Publié le 20 mai 2008 par Henrymichel

En quoi les réseaux sociaux contribuent-ils à redéfinir la notion d’infidélité dans le couple ?
En quelque sorte, est-ce que poker c’est tromper ? La suite après le jump.

Lundi dernier, alors que je me garais dans le parking de mon entreprise après la pause déjeuner, commençait l’émission de Brigitte Lahaie sur RMC, dont le thème était “les nouvelles infidélités”.
Je trouvais le sujet assez intéressant, mais n’ayant pas le temps de rester dans la caisse à écouter deux heures d’émission, j’ai quitté la voiture sans savoir de quoi il en ressortait. Il est apparu, après une bref verif en podcast le soir même, que ça parlait d’infidélité tout court.

Je m’étais fait un peu l’émission dans ma tête en imaginant que par nouvelles infidélités allaient être abordées les nouvelles formes d’infidélités apparues avec les nouvelles technologies et le Web 2.0. Mais non, ce n’était pas le cas. Alors parlons-en maintenant.

Je pense que le sujet est un peu tabou. Je ne m’attends pas à recevoir en commentaires de témoignages, par exemple. Pourtant, partout autour de moi, j’observe que la multiplication des réseaux sociaux définit de nouveaux types de relations, des inhibitions, une confidentialité et des distances favorisant le flirt illégitime, aux frontières de ce que quelques-uns pourraient définir comme la fidélité.

Je ne suis ni philosophe, ni psychologue, ni curé, ni objecteur de conscience, j’échangerai donc juste quelques réflexions dans une liste, un truc bien de blogueur.

Les 6 raisons qui amènent les réseaux sociaux à faciliter l’infidélité :

1. Les réseaux sociaux facilitent la rencontre adequate.
Prenons par exemple un collectionneur de paquet de chips un peu geek sur les bords vivant dans les Cévennes. Nous l’appelerons Aristide. Son milieu environnant tolère avec un peu de moquerie cette marotte, dont son épouse. Par le biais de Facebook, Aristide rejoint le groupe des collectionneurs de paquets de chips sur Facebook (rassurez-vous ça n’existe pas encore).
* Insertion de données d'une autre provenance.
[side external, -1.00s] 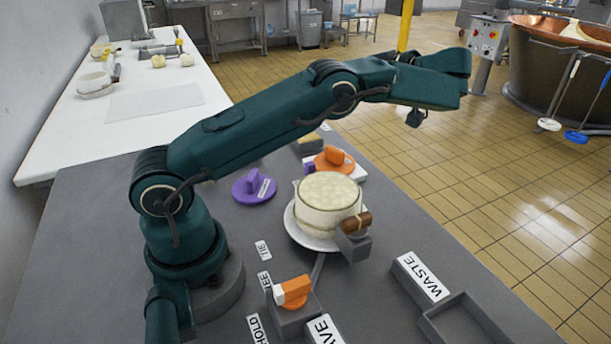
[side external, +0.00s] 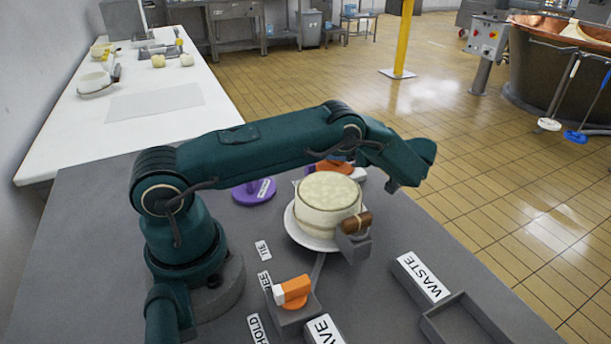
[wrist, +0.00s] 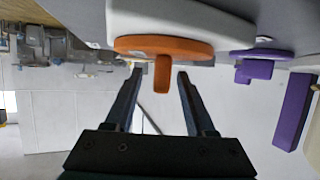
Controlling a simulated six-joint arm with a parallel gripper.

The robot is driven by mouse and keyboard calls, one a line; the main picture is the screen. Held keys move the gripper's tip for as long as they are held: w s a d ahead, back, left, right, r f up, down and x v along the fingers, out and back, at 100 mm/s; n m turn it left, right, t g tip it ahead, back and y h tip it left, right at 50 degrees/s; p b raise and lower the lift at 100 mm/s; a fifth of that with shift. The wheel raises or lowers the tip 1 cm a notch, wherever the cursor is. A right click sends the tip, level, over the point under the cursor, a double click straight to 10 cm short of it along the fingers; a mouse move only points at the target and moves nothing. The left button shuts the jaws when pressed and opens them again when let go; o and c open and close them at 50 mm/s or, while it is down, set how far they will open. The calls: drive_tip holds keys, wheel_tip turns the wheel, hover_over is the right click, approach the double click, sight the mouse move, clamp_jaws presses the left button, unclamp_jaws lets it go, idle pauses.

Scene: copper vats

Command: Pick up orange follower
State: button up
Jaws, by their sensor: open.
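The orange follower (wrist: 165,48), a flat disc with an upright grip, shows in the wrist view on a pale slab. In the side view the orange follower (side external: 337,166) is mostly hidden behind my forearm. My gripper (wrist: 160,76) is open and empty. Its two fingers appear either side of the follower's grip in the wrist picture; I cannot tell how far apart they are in depth, and no contact is visible. In the side view my wrist hangs over the far right of the bench, and the fingers are not clear.
A purple follower (side external: 254,190) lies left of the pale cheese mould (side external: 329,204), which stands on a white plate (side external: 301,234). An orange-and-white piece (side external: 292,292) sits on a grey block in front. The WASTE tray (side external: 464,318) is at the front right.

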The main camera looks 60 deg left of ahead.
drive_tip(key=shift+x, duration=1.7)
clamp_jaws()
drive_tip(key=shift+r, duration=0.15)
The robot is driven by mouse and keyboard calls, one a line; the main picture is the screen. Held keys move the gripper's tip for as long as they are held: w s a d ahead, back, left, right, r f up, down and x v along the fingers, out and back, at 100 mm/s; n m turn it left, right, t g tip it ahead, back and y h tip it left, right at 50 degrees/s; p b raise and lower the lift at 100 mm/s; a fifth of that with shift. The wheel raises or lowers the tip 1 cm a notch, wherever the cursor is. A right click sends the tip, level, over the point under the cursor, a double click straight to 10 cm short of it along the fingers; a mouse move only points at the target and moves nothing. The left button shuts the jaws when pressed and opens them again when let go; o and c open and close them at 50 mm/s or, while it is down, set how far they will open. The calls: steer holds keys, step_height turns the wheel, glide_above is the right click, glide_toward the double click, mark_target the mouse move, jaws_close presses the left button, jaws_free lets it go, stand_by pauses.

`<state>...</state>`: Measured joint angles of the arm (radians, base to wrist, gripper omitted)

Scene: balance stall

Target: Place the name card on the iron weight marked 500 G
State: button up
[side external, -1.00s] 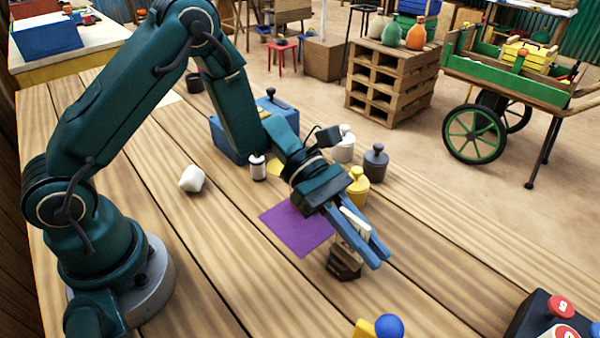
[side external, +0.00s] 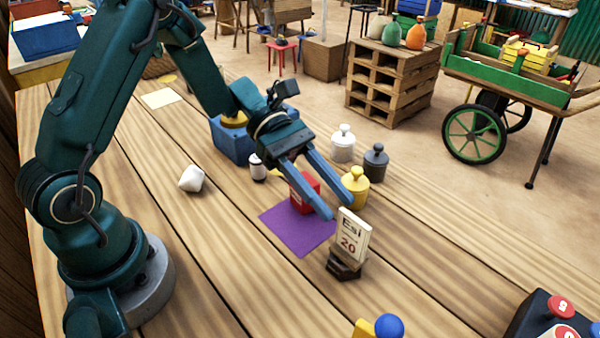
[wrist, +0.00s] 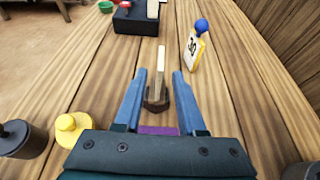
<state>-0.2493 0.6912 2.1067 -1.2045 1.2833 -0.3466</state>
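The name card (side external: 350,235), cream with "Esi" and a red "20", stands nearly upright on a dark iron weight (side external: 344,267). In the wrist view the card (wrist: 160,65) is seen nearly edge-on, above the dark weight (wrist: 157,101). I cannot read any marking on the weight. My gripper (side external: 345,205) is open and empty, behind the card and apart from it. Its fingers (wrist: 159,85) spread to either side of the card's line in the wrist view.
A red block (side external: 303,190) stands at a purple mat (side external: 292,228) below my gripper. Yellow (side external: 355,190), grey (side external: 376,163) and white (side external: 342,145) knobbed weights stand close by. The planks right of the card are clear.

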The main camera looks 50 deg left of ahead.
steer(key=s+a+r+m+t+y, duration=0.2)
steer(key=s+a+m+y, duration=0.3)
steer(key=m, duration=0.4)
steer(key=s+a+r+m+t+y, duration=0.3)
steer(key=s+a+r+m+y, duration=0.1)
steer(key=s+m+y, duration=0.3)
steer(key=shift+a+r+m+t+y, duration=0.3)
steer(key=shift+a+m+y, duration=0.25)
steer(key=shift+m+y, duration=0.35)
Il y poke une jeune femme habitant à 300km, collectionnant elle aussi les paquets de chips. De messages en messages, les mots se font plus tendre, Aristide, l’incompris, et la jeune femme tombe amoureux, Aristide largue tout pour elle , quitte sa femme et ses 3 enfants et part vivre collectionner les chips loin des Cévennes.

Jamais, sans les réseaux sociaux, Aristide n’aurait fait une rencontre si adequate. Il aurait pu peut-être créer un fanzine, le référencer quelque part sur internet, la femme aurait pu laisser un message dans un forum…Mais on est déjà dans un réseau social. Vous pourriez me rétorquer que les passions communes ne font pas forcément un couple adequat, mais c’est mon blog, et je ne vous ai pas dit non plus qu’Aristide était plus heureux en couple qu’avant.

2. Les réseaux sociaux facilitent la retrouvaille.
Une question simple : combien d’ex petites copines/copains et amours de jeunesse n’auriez-vous pas retrouvé sans Facebook ou copains d’avant ? Pour ma part, un paquet (non je ne suis pas prétentieux). Et quand bien même aviez-vous gardé contact avec chacun d’entre eux, le point 3 va marquer une autre différence.

3. Les réseaux sociaux légitiment les communications sans aucune motif.
Imaginez-vous un instant appeler au téléphone une ex que vous n’avez pas contacté depuis 10 ans, attendre qu’elle décroche, dire “hého ! Ca va toi ?” et raccrocher sans attendre de réponse et affronter un éventuel blanc désespérant pour les deux parties. Impossible (ou alors vous êtes bizarre).
Avec Facebook, c’est possible. Car Dieu a inventé le poke, ça veut tout dire et n’importe quoi le poke. Le poke est la version la plus épurée de ce qu’on appelle en communication la fonction phatique, comme le “allo” que vous faites au téléphone. Le sens du poke n’est pas de communiquer, mais de demander “communique-t-on ?”.
Plus facile de reprendre le contact, et sans risque.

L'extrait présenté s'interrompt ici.